In Business Model, Internet Access, Mobile, Uncategorized

It might seem odd to hear Verizon CEO Lowell McAdam say “I can’t tell you 10 years from now what at top line revenue is going to look like for Verizon,” that is a practical observation about what his firm has encountered in the past, and what it can expect for the indefinite future. You might assume such statements are hyperbole, or simply figures of speech. They tend not to be. 

In fact, Verizon and other mobile operators have literally had to shift revenue models at least every decade.

Early on, the mobile operator business model is quite simple: add more subscribers. In other words, what drives revenue growth is getting additional accounts.

At some point, that changes. Once nearly every potential customer has a subscription, growth has to be driven by additional products. Text messaging provides the best example. Mobile internet access provides another example. It is virtually certain that other successive waves of products will arise to drive further growth, as all the legacy services dwindle.

In other words, it is not a vague analogy, but a rather historically correct and quantifiable description of how Verizon’s revenue actually has changed over the last couple of decades.
One rule of thumb I use for service provider revenue is that tier-one service providers have to replace as much as half their present revenue about every decade.

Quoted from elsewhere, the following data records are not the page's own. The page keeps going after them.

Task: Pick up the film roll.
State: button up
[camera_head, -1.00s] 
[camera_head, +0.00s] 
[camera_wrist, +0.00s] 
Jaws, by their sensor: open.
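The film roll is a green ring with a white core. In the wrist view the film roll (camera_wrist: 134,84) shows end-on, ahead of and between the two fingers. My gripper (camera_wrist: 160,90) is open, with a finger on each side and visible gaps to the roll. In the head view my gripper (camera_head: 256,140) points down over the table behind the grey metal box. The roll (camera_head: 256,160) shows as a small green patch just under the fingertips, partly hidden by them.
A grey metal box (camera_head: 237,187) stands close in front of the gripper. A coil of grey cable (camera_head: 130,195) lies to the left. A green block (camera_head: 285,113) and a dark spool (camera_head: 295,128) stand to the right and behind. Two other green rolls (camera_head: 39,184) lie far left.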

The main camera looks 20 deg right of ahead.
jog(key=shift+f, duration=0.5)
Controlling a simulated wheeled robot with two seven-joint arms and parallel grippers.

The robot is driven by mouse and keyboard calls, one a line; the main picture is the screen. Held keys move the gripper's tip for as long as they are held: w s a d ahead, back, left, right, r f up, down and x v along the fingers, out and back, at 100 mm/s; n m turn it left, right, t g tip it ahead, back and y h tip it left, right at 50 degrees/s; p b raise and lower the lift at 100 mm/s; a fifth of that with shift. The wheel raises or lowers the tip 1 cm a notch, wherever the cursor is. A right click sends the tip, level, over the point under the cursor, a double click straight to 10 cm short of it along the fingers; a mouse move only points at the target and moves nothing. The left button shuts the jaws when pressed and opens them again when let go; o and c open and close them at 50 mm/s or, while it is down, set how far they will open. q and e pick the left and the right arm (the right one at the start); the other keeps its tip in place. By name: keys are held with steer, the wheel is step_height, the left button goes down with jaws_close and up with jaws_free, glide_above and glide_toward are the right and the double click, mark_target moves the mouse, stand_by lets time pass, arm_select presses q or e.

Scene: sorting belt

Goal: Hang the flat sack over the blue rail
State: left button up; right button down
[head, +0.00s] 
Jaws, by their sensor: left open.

That is a simple reflection of the fact that every telecom product has, like every other product, a life cycle.
The maturation–and falling prices and revenues–of fixed line subscriptions, long distance voice, mobile phone service, text messaging, linear video, fixed line internet access and now mobile internet access service provide clear examples.
That, in turn, is why I consider the business model the single most important issue for any tier-one service provider.
Much of that upside–it is hoped and expected–will come from any number of new use cases, applications and revenue streams from the broad internet of things or pervasive computing ecosystems.